→ TASK OBJECTIVE
Reproduce the full listing that appears beneath this instruction exactly.

-------- DATA EXCERPT

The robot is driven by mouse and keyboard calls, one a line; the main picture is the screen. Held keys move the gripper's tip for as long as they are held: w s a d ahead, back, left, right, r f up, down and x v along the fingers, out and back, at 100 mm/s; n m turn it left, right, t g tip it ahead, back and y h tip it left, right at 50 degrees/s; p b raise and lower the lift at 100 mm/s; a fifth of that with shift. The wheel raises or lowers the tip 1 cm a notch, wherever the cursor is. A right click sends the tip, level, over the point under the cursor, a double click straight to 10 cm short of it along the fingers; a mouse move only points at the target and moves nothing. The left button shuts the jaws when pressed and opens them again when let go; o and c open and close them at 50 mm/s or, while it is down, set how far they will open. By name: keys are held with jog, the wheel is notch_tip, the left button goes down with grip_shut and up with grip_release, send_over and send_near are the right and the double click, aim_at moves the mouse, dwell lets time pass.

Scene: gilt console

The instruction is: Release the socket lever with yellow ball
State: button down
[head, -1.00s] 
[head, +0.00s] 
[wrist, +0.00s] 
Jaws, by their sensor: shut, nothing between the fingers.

----------------

→ SOLUTION BELOW
The robot is driven by mouse and keyboard calls, one a line; the main picture is the screen. Held keys move the gripper's tip for as long as they are held: w s a d ahead, back, left, right, r f up, down and x v along the fingers, out and back, at 100 mm/s; n m turn it left, right, t g tip it ahead, back and y h tip it left, right at 50 degrees/s; p b raise and lower the lift at 100 mm/s; a fifth of that with shift. The wheel raises or lowers the tip 1 cm a notch, wherever the cursor is. A right click sends the tip, level, over the point under the cursor, a double click straight to 10 cm short of it along the fingers; a mouse move only points at the target and moves nothing. The left button shuts the jaws when pressed and opens them again when let go; o and c open and close them at 50 mm/s or, while it is down, set how far they will open. By name: keys are held with jog, the wheel is notch_tip, the left button goes down with grip_shut and up with grip_release, send_over and send_near are the right and the double click, aim_at moves the mouse, dwell lets time pass.

Scene: gilt console

The instruction is: Release the socket lever with yellow ball
State: button down
[head, -1.00s] 
[head, +0.00s] 
[wrist, +0.00s] 
Jaws, by their sensor: shut, nothing between the fingers.

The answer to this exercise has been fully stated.